## [Do this]
Return the whole listing, keeping every character the same.

## [Data provided]
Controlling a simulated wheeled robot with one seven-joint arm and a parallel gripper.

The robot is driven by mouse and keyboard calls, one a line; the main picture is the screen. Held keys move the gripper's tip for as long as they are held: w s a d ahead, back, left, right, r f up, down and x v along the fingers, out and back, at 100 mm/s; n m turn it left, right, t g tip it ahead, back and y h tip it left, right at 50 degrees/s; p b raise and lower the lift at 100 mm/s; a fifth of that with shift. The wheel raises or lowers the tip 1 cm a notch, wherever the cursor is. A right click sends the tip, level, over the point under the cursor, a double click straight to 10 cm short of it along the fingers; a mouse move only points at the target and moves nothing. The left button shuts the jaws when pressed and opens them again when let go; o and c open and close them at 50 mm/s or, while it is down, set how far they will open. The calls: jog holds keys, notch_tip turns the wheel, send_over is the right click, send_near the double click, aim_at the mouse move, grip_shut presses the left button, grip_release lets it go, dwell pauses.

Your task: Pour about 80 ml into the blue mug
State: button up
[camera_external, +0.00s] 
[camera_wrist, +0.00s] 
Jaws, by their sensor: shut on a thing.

## [Solution]
Controlling a simulated wheeled robot with one seven-joint arm and a parallel gripper.

The robot is driven by mouse and keyboard calls, one a line; the main picture is the screen. Held keys move the gripper's tip for as long as they are held: w s a d ahead, back, left, right, r f up, down and x v along the fingers, out and back, at 100 mm/s; n m turn it left, right, t g tip it ahead, back and y h tip it left, right at 50 degrees/s; p b raise and lower the lift at 100 mm/s; a fifth of that with shift. The wheel raises or lowers the tip 1 cm a notch, wherever the cursor is. A right click sends the tip, level, over the point under the cursor, a double click straight to 10 cm short of it along the fingers; a mouse move only points at the target and moves nothing. The left button shuts the jaws when pressed and opens them again when let go; o and c open and close them at 50 mm/s or, while it is down, set how far they will open. The calls: jog holds keys, notch_tip turns the wheel, send_over is the right click, send_near the double click, aim_at the mouse move, grip_shut presses the left button, grip_release lets it go, dwell pauses.

Your task: Pour about 80 ml into the blue mug
State: button up
[camera_external, +0.00s] 
[camera_wrist, +0.00s] 
Jaws, by their sensor: shut on a thing.

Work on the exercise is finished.